WHAT TO PRODUCE: Please quote only the lines that start at the one with "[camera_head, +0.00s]" and go on to the last line of the data, both ends kept.

++++ SOURCE EXCERPT ++++

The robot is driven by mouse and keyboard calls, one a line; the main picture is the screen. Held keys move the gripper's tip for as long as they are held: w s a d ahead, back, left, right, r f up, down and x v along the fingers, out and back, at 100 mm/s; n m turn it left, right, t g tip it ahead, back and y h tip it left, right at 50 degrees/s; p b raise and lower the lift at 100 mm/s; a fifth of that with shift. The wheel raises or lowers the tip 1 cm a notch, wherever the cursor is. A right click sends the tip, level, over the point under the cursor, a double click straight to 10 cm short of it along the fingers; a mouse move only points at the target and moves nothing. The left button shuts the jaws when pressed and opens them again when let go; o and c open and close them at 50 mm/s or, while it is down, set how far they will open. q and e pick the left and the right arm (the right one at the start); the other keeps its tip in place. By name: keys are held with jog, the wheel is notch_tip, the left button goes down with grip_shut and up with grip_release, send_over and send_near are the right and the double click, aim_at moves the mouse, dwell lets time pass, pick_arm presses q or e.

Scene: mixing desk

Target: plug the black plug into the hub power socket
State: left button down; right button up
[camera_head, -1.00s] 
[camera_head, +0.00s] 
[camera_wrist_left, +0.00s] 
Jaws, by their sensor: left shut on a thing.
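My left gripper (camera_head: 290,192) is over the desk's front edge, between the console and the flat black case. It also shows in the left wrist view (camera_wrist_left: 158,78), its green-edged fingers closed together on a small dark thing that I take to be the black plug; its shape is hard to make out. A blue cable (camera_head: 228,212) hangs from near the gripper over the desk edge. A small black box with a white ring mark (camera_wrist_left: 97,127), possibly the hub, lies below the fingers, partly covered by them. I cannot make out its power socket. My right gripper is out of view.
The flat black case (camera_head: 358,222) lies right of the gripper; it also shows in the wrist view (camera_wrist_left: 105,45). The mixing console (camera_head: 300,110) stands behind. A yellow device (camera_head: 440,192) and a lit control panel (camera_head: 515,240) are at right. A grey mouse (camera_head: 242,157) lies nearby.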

++++

RESULT BELOW:
[camera_head, +0.00s] 
[camera_wrist_left, +0.00s] 
Jaws, by their sensor: left shut on a thing.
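My left gripper (camera_head: 290,192) is over the desk's front edge, between the console and the flat black case. It also shows in the left wrist view (camera_wrist_left: 158,78), its green-edged fingers closed together on a small dark thing that I take to be the black plug; its shape is hard to make out. A blue cable (camera_head: 228,212) hangs from near the gripper over the desk edge. A small black box with a white ring mark (camera_wrist_left: 97,127), possibly the hub, lies below the fingers, partly covered by them. I cannot make out its power socket. My right gripper is out of view.
The flat black case (camera_head: 358,222) lies right of the gripper; it also shows in the wrist view (camera_wrist_left: 105,45). The mixing console (camera_head: 300,110) stands behind. A yellow device (camera_head: 440,192) and a lit control panel (camera_head: 515,240) are at right. A grey mouse (camera_head: 242,157) lies nearby.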

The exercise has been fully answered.